Landscape architects, he said, don't like to think about money, and the designers of buildings often don't like to think about vegetation, stream runoff, road access routes and enhancement of the natural environment.

"If the architect is only interested in buildings," he said, "you get a lot of junk. If the landscape architect is just thinking of vegetation, you get a lot of frilly posies. We don't do little picturesque gardens out of context. We like to be sensitive to the environment we're working in and see land used properly."

SWA, which employs more than 100 full-time landscape architects and has annual billings of about $7 million, is one of the nation's largest and most influential firms of its kind. From offices in California, Texas, Florida and here, its architects work with such well-known firms as Skidmore, Owings & Merrill and Eero Saarinen Associates on-site planning and landscaping of parks, urban centers, office parks, college campuses and ski resorts.

The firm's stamp is on such mammoth projects as the City of Irvine, Calif., the Golden Gate National Recreational Area and the industrial city of Jubail, Saudi Arabia, and on individual buildings as mundane as a brewery in Fairfield, Calif. One of its most ambitious current undertakings is the redesign of the bleak, freeway-scarred waterfront of San Diego.
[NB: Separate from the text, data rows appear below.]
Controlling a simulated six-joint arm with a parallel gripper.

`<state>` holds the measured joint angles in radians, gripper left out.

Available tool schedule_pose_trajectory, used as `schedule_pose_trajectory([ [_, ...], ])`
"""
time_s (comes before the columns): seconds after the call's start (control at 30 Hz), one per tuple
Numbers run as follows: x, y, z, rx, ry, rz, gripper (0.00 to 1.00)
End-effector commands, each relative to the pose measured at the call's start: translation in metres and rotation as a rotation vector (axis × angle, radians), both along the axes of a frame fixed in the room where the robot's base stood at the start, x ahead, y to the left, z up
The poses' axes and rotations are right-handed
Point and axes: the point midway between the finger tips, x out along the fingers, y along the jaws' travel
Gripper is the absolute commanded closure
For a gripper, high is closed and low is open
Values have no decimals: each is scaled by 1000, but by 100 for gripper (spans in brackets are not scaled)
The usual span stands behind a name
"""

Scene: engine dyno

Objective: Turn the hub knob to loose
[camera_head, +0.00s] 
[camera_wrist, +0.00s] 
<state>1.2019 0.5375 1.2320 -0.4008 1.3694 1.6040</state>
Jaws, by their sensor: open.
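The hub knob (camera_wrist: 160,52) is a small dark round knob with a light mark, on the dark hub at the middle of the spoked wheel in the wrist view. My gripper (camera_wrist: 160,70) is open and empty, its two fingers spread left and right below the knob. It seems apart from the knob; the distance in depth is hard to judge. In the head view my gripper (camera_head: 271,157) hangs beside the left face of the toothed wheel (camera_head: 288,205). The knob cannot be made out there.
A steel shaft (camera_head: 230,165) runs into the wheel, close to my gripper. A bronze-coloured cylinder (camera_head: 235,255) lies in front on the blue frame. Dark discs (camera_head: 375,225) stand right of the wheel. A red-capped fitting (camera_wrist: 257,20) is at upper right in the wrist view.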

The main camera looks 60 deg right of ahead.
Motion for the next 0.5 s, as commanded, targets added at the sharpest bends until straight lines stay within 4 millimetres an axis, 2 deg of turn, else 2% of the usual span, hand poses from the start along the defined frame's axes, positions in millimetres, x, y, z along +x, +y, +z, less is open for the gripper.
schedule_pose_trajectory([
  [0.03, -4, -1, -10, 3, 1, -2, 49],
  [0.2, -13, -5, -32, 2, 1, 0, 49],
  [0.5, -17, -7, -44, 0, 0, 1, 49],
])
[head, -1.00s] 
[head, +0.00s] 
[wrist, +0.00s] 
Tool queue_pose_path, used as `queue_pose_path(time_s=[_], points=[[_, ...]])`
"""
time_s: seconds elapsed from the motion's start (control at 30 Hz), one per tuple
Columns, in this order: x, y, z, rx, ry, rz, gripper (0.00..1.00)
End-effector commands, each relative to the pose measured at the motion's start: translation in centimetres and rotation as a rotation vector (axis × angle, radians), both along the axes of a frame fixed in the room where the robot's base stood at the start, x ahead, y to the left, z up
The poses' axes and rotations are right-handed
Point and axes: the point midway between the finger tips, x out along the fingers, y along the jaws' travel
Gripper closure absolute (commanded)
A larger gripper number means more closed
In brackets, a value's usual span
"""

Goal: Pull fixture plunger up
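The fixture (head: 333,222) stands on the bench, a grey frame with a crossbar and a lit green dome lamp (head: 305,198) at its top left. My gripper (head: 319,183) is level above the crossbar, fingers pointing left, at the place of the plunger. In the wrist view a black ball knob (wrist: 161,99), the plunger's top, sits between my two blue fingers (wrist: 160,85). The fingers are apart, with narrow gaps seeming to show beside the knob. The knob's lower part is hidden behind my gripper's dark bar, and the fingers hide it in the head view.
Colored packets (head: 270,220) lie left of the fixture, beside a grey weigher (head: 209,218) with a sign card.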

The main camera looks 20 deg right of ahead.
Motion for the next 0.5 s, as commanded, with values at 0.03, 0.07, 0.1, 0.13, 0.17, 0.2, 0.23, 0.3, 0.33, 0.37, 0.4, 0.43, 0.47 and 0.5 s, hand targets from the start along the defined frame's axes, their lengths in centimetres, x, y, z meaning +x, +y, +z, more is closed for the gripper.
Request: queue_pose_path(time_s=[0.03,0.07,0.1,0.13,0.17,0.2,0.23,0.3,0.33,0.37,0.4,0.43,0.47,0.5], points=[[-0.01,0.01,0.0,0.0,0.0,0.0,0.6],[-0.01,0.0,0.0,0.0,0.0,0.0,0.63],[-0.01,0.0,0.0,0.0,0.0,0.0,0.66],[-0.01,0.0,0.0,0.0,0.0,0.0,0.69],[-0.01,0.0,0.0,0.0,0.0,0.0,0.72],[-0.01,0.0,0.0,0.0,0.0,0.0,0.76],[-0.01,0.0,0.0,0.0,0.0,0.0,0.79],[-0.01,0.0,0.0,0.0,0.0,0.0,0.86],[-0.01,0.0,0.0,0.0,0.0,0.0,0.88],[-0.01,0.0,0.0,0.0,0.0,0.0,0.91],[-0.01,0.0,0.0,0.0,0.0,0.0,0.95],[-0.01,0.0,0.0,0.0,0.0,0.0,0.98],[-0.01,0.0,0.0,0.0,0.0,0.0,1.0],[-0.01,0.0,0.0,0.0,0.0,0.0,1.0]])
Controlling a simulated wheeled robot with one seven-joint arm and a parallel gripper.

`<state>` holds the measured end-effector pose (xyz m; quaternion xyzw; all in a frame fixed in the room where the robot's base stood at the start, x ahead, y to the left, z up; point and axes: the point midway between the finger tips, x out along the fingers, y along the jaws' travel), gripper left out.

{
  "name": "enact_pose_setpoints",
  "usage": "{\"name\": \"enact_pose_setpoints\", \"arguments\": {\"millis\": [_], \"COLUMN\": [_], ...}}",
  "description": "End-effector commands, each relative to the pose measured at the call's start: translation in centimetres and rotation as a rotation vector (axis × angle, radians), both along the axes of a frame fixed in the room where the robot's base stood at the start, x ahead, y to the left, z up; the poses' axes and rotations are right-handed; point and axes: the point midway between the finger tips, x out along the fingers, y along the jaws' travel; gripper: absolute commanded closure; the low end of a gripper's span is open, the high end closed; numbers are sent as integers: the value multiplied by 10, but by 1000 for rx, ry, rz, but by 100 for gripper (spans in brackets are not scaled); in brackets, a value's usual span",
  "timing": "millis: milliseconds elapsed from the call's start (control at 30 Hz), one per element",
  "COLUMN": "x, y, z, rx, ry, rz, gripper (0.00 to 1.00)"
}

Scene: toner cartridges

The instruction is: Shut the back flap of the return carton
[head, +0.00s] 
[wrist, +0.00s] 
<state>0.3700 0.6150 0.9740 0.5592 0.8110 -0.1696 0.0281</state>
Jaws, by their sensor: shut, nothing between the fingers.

Way's photogrammetric technique is useful in large-scale projects dealing with undeveloped land. Much of SWA's work, however, is with urban projects in relatively cramped spaces.

"We opened our Boston office because we're interested in urban projects. People in cities should have a respect for their environment," Platt said. But SWA was unsuccessful in two recent attempts to obtain important contracts in Washington. The firm was a losing bidder on the redesign of the area around the old Post Office on Pennsylvania Avenue NW, and was a member of one of the losing syndicates bidding for the contract to develop the Portal site near the 14th Street bridge.